Based on a true story, the film centers on widower Benjamin Mee (Matt Damon), who decides to take his two kids – moody teenager Dylan (Colin Ford) and so-adorable-you-might-need-insulin-while-you-watch Rosie (Maggie Elizabeth Jones) – and move out of Los Angeles. They need a change, a big change, he reasons... and they get one. When Benjamin finds a huge farmhouse on a sprawling piece of property in the middle of nowhere, it’s love at first sight. And, when he discovers the property is actually home to an out-of-operation zoo (complete with 200+ animals), he embraces the challenge of getting it up and running again.

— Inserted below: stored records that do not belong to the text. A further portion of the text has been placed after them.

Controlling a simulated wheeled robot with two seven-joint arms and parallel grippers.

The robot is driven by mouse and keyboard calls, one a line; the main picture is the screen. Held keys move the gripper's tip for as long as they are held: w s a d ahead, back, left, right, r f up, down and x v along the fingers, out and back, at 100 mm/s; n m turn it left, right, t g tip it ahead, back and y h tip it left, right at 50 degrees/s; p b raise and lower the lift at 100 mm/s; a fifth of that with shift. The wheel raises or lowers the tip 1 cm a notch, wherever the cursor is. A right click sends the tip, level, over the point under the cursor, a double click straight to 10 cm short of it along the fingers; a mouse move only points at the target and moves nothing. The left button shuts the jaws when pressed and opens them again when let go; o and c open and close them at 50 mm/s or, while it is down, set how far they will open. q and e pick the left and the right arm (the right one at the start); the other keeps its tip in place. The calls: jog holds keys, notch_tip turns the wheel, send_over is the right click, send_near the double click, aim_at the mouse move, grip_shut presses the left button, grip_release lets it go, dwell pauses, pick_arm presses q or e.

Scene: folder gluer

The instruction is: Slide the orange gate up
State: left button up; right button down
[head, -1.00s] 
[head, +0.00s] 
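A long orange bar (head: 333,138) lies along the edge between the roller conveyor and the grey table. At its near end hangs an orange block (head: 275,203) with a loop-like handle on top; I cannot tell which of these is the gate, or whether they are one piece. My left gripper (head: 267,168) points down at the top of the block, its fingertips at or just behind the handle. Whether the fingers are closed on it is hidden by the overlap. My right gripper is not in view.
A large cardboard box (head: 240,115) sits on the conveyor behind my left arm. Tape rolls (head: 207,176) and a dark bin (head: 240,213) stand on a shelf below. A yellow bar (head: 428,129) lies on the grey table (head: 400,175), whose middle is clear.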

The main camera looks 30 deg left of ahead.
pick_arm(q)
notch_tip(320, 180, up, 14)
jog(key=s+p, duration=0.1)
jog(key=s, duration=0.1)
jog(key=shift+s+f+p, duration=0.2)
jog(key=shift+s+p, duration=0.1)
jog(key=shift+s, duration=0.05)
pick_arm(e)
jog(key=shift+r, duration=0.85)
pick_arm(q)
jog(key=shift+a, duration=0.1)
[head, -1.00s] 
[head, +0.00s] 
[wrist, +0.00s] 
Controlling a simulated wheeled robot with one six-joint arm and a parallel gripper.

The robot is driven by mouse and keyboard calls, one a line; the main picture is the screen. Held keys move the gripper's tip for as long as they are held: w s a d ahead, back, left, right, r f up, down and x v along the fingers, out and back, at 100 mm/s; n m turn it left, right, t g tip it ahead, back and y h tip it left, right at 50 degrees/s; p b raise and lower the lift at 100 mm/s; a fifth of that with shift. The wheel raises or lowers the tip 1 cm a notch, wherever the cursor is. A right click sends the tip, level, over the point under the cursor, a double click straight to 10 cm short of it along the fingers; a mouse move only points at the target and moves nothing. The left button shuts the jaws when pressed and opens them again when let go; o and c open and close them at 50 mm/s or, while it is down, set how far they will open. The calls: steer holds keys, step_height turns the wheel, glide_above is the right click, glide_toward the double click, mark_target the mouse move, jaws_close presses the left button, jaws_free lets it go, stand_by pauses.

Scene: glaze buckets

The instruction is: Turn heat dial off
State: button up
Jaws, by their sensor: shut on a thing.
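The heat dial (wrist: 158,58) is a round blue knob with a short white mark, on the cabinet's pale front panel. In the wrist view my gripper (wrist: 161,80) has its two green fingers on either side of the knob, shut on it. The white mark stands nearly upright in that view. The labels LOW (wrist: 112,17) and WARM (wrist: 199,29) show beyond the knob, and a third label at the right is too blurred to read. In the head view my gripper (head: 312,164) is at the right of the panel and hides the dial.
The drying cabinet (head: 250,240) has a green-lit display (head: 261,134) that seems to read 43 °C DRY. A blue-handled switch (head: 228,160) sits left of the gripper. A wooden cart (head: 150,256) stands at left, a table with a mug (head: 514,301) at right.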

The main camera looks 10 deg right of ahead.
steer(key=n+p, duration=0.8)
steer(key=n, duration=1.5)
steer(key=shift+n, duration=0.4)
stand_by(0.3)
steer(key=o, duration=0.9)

Helping out is an appropriately eclectic and lovable menagerie of human and animal characters alike, including comely zookeeper Kelly (Scarlett Johansson), boozy Irish technician MacCready (Angus Macfadyen), perpetually cheerful assistant Lily (Elle Fanning)... and an elderly, ailing tiger named Spar. Together, this rag-tag group tries to rally, gather its resources and forge ahead, all as a completely un-subtle reflection of Benjamin’s internal journey to heal from the death of his beloved wife and start his life anew.
Credit goes to Damon, an underrated actor in my opinion, for infusing Benjamin with ever-present undertones of grief and sadness. It’s a really nicely layered performance, and he’s just as good when he’s being goofy as when he sits, tears welling in his eyes, looking through photos the woman he loved so deeply and lost. Thomas Haden Church provides refreshing contrast as (what else?) Benjamin’s devil-may-care brother, whose dry wit and resistance to the zoo project provided some of the biggest laughs for me. And, as mentioned, the little girl playing his precocious daughter is so ridiculously cute that it boggles the mind.
It’s not hard to figure out the messages the film is trying very hard to deliver to its audience, but that didn’t bother me. Sometimes, a nice-guy-beating-the-odds movie that doesn’t want to do anything other than make you happy – even if it’s in a blatantly obvious, cow-towing way – is perfectly okay. As clichéd as it sounds, I laughed and I cried and really enjoyed it. With decidedly family-friendly content and its heart worn squarely on its safari-jacket sleeve, We Bought a Zoo isn’t meant to be sophisticated cinema. It’s something to which you can bring your mom, or your grandparents, or your small children.